I drew the B-Boy in a gun scope logo over all of my book covers (so much so that my parents suspected that I was the Zodiac killer). I painstakingly drew the cover to “Fear of a Black Planet” on the duffle bag that I carried my books in. Every picture of Chuck D., Flavor Flav, Professor Griff, Terminator X or S1Ws (which were pretty dumb, to be honest) were cut from my school library’s copy of Rolling Stone and taped to the inside of my locker.

I bought a black Oakland A’s Starter-esque jacket because I thought Chuck D might wear this. I bought a pinstriped Chicago Bulls Starter jersey because Flavor Flav DID wear it. I was beyond pissed that my mom wouldn’t let me go to a Gang of Four, Sisters of Mercy, Public Enemy show with some college kids that I worked with.
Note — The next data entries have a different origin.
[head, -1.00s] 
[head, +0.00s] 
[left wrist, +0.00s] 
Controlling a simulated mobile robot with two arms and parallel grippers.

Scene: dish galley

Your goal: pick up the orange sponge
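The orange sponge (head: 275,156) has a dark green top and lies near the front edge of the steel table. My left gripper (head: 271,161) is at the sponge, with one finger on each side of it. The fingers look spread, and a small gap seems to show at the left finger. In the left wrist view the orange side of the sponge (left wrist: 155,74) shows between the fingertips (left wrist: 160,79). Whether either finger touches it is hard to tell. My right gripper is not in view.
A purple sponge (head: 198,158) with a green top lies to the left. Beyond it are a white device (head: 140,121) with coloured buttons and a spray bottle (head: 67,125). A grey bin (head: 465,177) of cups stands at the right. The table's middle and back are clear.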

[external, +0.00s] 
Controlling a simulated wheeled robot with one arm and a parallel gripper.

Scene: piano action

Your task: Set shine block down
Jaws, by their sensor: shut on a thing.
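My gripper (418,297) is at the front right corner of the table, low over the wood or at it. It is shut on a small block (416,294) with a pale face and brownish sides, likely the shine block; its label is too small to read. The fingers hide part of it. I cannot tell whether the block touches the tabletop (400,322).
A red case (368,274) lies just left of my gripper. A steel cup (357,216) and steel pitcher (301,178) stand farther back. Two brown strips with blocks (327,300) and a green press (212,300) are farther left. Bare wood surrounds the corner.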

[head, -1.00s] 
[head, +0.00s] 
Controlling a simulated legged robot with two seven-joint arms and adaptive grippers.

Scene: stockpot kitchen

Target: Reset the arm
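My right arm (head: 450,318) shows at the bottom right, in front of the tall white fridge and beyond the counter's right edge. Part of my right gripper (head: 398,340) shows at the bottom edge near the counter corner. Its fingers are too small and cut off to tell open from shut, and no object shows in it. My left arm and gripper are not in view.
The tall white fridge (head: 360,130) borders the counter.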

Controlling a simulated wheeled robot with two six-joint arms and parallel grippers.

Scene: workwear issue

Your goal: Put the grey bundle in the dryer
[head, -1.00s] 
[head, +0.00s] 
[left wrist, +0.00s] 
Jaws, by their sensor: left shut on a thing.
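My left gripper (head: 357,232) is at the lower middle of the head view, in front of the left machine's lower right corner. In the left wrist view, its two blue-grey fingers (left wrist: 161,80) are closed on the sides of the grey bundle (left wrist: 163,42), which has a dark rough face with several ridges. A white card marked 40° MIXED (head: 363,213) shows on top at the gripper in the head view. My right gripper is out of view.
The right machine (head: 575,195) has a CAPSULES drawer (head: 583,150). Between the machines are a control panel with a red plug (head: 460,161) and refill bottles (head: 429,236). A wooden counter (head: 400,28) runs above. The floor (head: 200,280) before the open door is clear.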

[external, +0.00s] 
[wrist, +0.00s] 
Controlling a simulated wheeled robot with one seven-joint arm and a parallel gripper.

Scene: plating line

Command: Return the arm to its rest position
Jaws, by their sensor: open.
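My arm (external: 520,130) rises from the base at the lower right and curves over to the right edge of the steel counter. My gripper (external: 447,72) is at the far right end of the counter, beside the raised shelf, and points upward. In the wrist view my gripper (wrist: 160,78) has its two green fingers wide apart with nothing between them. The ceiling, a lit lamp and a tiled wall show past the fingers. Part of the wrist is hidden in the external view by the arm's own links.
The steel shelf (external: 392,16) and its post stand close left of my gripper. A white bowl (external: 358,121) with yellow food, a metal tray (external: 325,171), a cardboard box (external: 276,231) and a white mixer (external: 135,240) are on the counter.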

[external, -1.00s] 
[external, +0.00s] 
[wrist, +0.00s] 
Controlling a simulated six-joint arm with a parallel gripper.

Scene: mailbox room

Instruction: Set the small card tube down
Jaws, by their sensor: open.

I ate, breathed and slept this group – it’s of no wonder that a vast majority of their songs were on my Good Songs mix tape.

A few years ago, I finally saw Public Enemy in concert and it was great, for a hip hop show. The problem with hip hop shows is that when you see your favorite rapper in concert the stage is just too big. Even with dancers (or in PE’s case the S1W’s) and TV screens and other crap littering the stage, it really boils down to the DJ, the MC(s) and that’s it. There’s not much going on. Despite the intrinsic problems, Public Enemy did a good job live. Sixteen-year-old me would have been happy.

But the thing that 16-year-old me would have lost his mind over was that once I had an honest-to-god interaction with Chuck D over Twitter. I follow him (old habits die hard) and one night I asked him a question. On “Louder Than A Bomb” Flavor says, “The Fed-derals are trying to pull a 226 on you, G.” what is a 226. Chuck explained it and then started following me on Twitter—I’m sure he’s learning so much. I think that I gushed about seeing them in Boston but I went to sleep next to my wife, in the same house that my kids were sleeping in, thinking that was pretty much one of the coolest things that ever happened to me.


You can turn 30. You can turn 40. You can even turn 100, but the heroes that you had when you are 16-years-old will always matter. I wonder what Brian Holman is up to?